● Task description:
Output the full listing below exactly as it reads, and skip anything that is a picture.

(Rows from a robot dataset)
§

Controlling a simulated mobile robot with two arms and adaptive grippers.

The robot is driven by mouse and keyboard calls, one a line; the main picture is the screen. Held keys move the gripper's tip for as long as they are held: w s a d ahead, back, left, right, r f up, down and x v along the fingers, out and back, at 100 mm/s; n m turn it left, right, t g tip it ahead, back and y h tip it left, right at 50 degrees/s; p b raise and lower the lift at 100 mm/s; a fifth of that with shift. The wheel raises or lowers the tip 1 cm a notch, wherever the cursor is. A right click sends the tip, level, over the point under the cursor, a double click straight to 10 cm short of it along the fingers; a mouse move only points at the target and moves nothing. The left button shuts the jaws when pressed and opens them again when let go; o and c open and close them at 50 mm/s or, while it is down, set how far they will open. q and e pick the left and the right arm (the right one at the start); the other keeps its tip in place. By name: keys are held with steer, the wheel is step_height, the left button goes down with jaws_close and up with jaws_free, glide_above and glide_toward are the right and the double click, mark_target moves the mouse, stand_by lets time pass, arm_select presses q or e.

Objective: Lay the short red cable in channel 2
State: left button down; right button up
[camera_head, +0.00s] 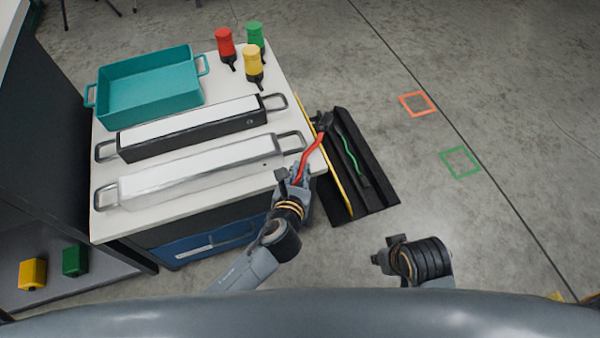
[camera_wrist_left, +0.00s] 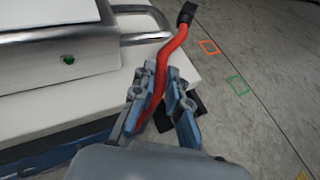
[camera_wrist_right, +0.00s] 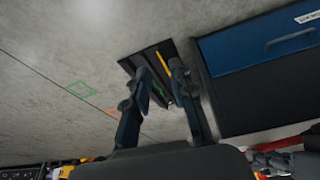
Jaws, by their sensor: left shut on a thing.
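The short red cable (camera_head: 313,149) is in my left gripper (camera_head: 292,180), beside the table's right edge. Its black end (camera_head: 325,121) points away, over the black channel tray (camera_head: 381,198). In the left wrist view the red cable (camera_wrist_left: 170,52) runs between the closed fingers (camera_wrist_left: 162,70) and sticks out beyond them. In the tray, a yellow cable (camera_head: 338,183) lies along the left side and a green cable (camera_head: 349,152) lies further right. I cannot read channel numbers. My right gripper (camera_head: 381,260) is apart from the tray, open and empty in the right wrist view (camera_wrist_right: 158,74).
The white table (camera_head: 106,223) holds a teal bin (camera_head: 150,100), two long handled boxes, black-sided (camera_head: 190,135) and white (camera_head: 200,170), and red, green and yellow capped items (camera_head: 226,45). Orange (camera_head: 417,103) and green (camera_head: 460,162) squares mark the open floor at right.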

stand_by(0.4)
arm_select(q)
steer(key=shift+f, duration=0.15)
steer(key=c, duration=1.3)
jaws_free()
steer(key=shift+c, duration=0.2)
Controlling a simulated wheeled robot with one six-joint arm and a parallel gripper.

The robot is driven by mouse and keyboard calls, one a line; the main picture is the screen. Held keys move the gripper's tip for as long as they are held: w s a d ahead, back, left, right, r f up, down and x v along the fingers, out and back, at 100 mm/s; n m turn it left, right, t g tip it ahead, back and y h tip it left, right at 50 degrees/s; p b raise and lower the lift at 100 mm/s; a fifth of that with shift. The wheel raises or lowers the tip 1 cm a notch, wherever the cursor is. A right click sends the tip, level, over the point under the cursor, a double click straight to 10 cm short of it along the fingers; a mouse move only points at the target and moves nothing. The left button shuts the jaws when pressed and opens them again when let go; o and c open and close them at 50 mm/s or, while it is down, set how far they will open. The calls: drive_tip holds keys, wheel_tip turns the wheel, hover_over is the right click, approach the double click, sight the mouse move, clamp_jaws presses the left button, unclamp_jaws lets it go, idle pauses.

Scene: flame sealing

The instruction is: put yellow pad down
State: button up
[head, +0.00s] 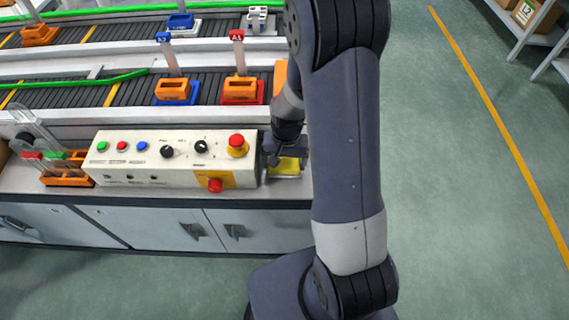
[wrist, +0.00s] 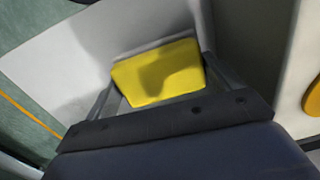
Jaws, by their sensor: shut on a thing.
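The yellow pad (wrist: 157,73) is a flat, bright yellow block seen in the wrist view. My gripper (wrist: 160,85) has a finger on each side of it and is shut on it. In the head view the yellow pad (head: 288,166) shows at the right end of the bench, just right of the control box, partly hidden by my arm. My gripper (head: 274,150) is above it there. A light grey surface lies below the pad in the wrist view. I cannot tell whether the pad touches it.
The control box (head: 175,160) with buttons, knobs and a red emergency stop stands close on the left. Behind are conveyors (head: 125,92) with orange and blue holders. Glass tubes (head: 38,135) stand at the far left. Open floor (head: 450,200) lies to the right.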

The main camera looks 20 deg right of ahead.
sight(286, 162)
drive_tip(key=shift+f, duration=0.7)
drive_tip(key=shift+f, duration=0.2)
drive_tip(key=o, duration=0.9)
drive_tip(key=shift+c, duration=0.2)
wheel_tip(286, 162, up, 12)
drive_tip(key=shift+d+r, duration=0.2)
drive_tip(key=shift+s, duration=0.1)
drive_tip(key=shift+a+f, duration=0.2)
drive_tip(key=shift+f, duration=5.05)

§

● Response:
Controlling a simulated mobile robot with two arms and adaptive grippers.

The robot is driven by mouse and keyboard calls, one a line; the main picture is the screen. Held keys move the gripper's tip for as long as they are held: w s a d ahead, back, left, right, r f up, down and x v along the fingers, out and back, at 100 mm/s; n m turn it left, right, t g tip it ahead, back and y h tip it left, right at 50 degrees/s; p b raise and lower the lift at 100 mm/s; a fifth of that with shift. The wheel raises or lowers the tip 1 cm a notch, wherever the cursor is. A right click sends the tip, level, over the point under the cursor, a double click straight to 10 cm short of it along the fingers; a mouse move only points at the target and moves nothing. The left button shuts the jaws when pressed and opens them again when let go; o and c open and close them at 50 mm/s or, while it is down, set how far they will open. q and e pick the left and the right arm (the right one at the start); the other keeps its tip in place. By name: keys are held with steer, the wheel is step_height, the left button goes down with jaws_close and up with jaws_free, glide_above and glide_toward are the right and the double click, mark_target moves the mouse, stand_by lets time pass, arm_select presses q or e.

Objective: Lay the short red cable in channel 2
State: left button down; right button up
[camera_head, +0.00s] 
[camera_wrist_left, +0.00s] 
[camera_wrist_right, +0.00s] 
Jaws, by their sensor: left shut on a thing.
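The short red cable (camera_head: 313,149) is in my left gripper (camera_head: 292,180), beside the table's right edge. Its black end (camera_head: 325,121) points away, over the black channel tray (camera_head: 381,198). In the left wrist view the red cable (camera_wrist_left: 170,52) runs between the closed fingers (camera_wrist_left: 162,70) and sticks out beyond them. In the tray, a yellow cable (camera_head: 338,183) lies along the left side and a green cable (camera_head: 349,152) lies further right. I cannot read channel numbers. My right gripper (camera_head: 381,260) is apart from the tray, open and empty in the right wrist view (camera_wrist_right: 158,74).
The white table (camera_head: 106,223) holds a teal bin (camera_head: 150,100), two long handled boxes, black-sided (camera_head: 190,135) and white (camera_head: 200,170), and red, green and yellow capped items (camera_head: 226,45). Orange (camera_head: 417,103) and green (camera_head: 460,162) squares mark the open floor at right.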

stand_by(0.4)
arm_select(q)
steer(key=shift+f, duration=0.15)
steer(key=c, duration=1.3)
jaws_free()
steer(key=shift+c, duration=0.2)
Controlling a simulated wheeled robot with one six-joint arm and a parallel gripper.

The robot is driven by mouse and keyboard calls, one a line; the main picture is the screen. Held keys move the gripper's tip for as long as they are held: w s a d ahead, back, left, right, r f up, down and x v along the fingers, out and back, at 100 mm/s; n m turn it left, right, t g tip it ahead, back and y h tip it left, right at 50 degrees/s; p b raise and lower the lift at 100 mm/s; a fifth of that with shift. The wheel raises or lowers the tip 1 cm a notch, wherever the cursor is. A right click sends the tip, level, over the point under the cursor, a double click straight to 10 cm short of it along the fingers; a mouse move only points at the target and moves nothing. The left button shuts the jaws when pressed and opens them again when let go; o and c open and close them at 50 mm/s or, while it is down, set how far they will open. The calls: drive_tip holds keys, wheel_tip turns the wheel, hover_over is the right click, approach the double click, sight the mouse move, clamp_jaws presses the left button, unclamp_jaws lets it go, idle pauses.

Scene: flame sealing

The instruction is: put yellow pad down
State: button up
[head, +0.00s] 
[wrist, +0.00s] 
Jaws, by their sensor: shut on a thing.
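The yellow pad (wrist: 157,73) is a flat, bright yellow block seen in the wrist view. My gripper (wrist: 160,85) has a finger on each side of it and is shut on it. In the head view the yellow pad (head: 288,166) shows at the right end of the bench, just right of the control box, partly hidden by my arm. My gripper (head: 274,150) is above it there. A light grey surface lies below the pad in the wrist view. I cannot tell whether the pad touches it.
The control box (head: 175,160) with buttons, knobs and a red emergency stop stands close on the left. Behind are conveyors (head: 125,92) with orange and blue holders. Glass tubes (head: 38,135) stand at the far left. Open floor (head: 450,200) lies to the right.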

The main camera looks 20 deg right of ahead.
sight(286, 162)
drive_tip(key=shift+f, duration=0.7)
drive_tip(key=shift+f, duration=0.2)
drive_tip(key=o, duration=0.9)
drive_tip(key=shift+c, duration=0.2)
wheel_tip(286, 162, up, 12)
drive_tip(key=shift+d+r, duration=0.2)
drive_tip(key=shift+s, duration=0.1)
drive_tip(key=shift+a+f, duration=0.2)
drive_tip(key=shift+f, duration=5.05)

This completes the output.